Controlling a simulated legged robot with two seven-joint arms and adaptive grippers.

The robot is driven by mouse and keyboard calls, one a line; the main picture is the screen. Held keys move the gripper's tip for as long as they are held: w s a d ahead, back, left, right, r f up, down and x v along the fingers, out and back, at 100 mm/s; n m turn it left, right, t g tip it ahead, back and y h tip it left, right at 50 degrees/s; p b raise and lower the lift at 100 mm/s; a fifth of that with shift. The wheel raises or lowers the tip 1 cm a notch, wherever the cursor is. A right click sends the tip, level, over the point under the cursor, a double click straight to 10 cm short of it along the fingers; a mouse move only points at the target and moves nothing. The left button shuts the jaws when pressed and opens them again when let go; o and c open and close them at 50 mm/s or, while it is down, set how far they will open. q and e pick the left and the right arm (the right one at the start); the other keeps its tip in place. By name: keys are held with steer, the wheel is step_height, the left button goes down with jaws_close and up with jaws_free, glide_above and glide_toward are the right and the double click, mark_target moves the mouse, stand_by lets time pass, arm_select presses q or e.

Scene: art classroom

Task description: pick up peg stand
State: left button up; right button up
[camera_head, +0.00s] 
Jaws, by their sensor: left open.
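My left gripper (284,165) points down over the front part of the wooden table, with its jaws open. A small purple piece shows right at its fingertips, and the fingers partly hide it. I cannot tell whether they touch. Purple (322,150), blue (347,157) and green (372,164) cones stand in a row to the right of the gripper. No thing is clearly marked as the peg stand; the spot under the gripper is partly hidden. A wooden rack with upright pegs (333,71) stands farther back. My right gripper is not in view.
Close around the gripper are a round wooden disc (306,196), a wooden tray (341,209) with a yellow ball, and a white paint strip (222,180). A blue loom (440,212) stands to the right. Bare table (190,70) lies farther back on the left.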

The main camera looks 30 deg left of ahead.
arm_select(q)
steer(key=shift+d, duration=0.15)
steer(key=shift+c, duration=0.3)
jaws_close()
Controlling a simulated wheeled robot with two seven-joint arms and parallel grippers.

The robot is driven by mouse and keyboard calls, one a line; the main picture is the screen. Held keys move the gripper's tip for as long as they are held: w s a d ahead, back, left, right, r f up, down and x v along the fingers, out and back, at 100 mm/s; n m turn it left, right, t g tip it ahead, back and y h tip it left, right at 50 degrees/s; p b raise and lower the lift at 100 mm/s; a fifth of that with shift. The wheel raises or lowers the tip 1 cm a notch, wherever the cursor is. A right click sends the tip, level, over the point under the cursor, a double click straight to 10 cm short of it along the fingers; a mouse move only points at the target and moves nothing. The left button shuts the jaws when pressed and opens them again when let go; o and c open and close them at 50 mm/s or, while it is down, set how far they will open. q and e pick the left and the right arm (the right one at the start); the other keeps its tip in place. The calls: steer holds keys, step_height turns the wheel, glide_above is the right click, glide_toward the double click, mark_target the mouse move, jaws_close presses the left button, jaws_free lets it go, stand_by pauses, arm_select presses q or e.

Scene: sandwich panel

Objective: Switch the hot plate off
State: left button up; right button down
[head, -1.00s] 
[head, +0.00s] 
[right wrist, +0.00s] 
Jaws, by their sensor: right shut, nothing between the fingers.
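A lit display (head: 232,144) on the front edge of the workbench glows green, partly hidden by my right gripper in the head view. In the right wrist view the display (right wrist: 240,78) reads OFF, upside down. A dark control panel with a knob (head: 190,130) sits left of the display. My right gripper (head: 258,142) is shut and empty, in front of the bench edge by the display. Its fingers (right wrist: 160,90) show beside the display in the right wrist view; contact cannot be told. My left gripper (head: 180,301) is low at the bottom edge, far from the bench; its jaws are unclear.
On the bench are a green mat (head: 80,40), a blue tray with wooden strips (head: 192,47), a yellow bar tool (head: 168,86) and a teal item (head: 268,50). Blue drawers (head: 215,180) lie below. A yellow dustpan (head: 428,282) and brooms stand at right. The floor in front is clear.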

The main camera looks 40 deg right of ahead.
----
REQUIREMENT >>
Copy out every line of the data that includes "grippers".

IN RESPONSE >>
Controlling a simulated legged robot with two seven-joint arms and adaptive grippers.
Controlling a simulated wheeled robot with two seven-joint arms and parallel grippers.

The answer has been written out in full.